__SUPPLIED DATA__
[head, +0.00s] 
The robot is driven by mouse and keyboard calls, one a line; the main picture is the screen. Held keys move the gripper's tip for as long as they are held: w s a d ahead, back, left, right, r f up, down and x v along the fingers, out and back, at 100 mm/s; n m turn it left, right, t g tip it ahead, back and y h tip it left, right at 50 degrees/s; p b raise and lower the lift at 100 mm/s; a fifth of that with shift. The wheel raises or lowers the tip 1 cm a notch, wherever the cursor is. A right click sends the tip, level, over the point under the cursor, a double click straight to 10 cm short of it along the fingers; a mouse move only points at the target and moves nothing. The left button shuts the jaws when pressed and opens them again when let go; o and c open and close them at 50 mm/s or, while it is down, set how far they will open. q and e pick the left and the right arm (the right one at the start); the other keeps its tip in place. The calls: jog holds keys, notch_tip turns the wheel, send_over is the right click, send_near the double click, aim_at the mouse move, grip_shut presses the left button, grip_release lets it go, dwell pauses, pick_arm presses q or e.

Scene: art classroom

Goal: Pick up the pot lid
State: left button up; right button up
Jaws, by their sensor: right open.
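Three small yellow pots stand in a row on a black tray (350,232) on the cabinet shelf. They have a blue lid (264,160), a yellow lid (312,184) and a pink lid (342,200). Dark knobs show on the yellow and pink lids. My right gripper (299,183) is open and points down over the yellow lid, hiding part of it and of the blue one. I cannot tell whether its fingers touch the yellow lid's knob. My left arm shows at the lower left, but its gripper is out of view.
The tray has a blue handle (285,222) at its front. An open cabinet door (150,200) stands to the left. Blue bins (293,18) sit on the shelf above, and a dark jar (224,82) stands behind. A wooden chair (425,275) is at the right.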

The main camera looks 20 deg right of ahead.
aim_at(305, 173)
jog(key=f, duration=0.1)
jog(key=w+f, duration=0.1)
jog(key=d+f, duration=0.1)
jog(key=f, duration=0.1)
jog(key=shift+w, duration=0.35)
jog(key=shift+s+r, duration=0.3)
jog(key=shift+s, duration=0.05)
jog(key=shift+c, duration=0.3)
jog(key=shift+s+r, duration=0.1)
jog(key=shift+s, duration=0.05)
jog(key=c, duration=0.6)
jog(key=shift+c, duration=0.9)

__DO THIS__
Print the listing above in full, exactly as it is.

__TASK RESPONSE__
[head, +0.00s] 
The robot is driven by mouse and keyboard calls, one a line; the main picture is the screen. Held keys move the gripper's tip for as long as they are held: w s a d ahead, back, left, right, r f up, down and x v along the fingers, out and back, at 100 mm/s; n m turn it left, right, t g tip it ahead, back and y h tip it left, right at 50 degrees/s; p b raise and lower the lift at 100 mm/s; a fifth of that with shift. The wheel raises or lowers the tip 1 cm a notch, wherever the cursor is. A right click sends the tip, level, over the point under the cursor, a double click straight to 10 cm short of it along the fingers; a mouse move only points at the target and moves nothing. The left button shuts the jaws when pressed and opens them again when let go; o and c open and close them at 50 mm/s or, while it is down, set how far they will open. q and e pick the left and the right arm (the right one at the start); the other keeps its tip in place. The calls: jog holds keys, notch_tip turns the wheel, send_over is the right click, send_near the double click, aim_at the mouse move, grip_shut presses the left button, grip_release lets it go, dwell pauses, pick_arm presses q or e.

Scene: art classroom

Goal: Pick up the pot lid
State: left button up; right button up
Jaws, by their sensor: right open.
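Three small yellow pots stand in a row on a black tray (350,232) on the cabinet shelf. They have a blue lid (264,160), a yellow lid (312,184) and a pink lid (342,200). Dark knobs show on the yellow and pink lids. My right gripper (299,183) is open and points down over the yellow lid, hiding part of it and of the blue one. I cannot tell whether its fingers touch the yellow lid's knob. My left arm shows at the lower left, but its gripper is out of view.
The tray has a blue handle (285,222) at its front. An open cabinet door (150,200) stands to the left. Blue bins (293,18) sit on the shelf above, and a dark jar (224,82) stands behind. A wooden chair (425,275) is at the right.

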The main camera looks 20 deg right of ahead.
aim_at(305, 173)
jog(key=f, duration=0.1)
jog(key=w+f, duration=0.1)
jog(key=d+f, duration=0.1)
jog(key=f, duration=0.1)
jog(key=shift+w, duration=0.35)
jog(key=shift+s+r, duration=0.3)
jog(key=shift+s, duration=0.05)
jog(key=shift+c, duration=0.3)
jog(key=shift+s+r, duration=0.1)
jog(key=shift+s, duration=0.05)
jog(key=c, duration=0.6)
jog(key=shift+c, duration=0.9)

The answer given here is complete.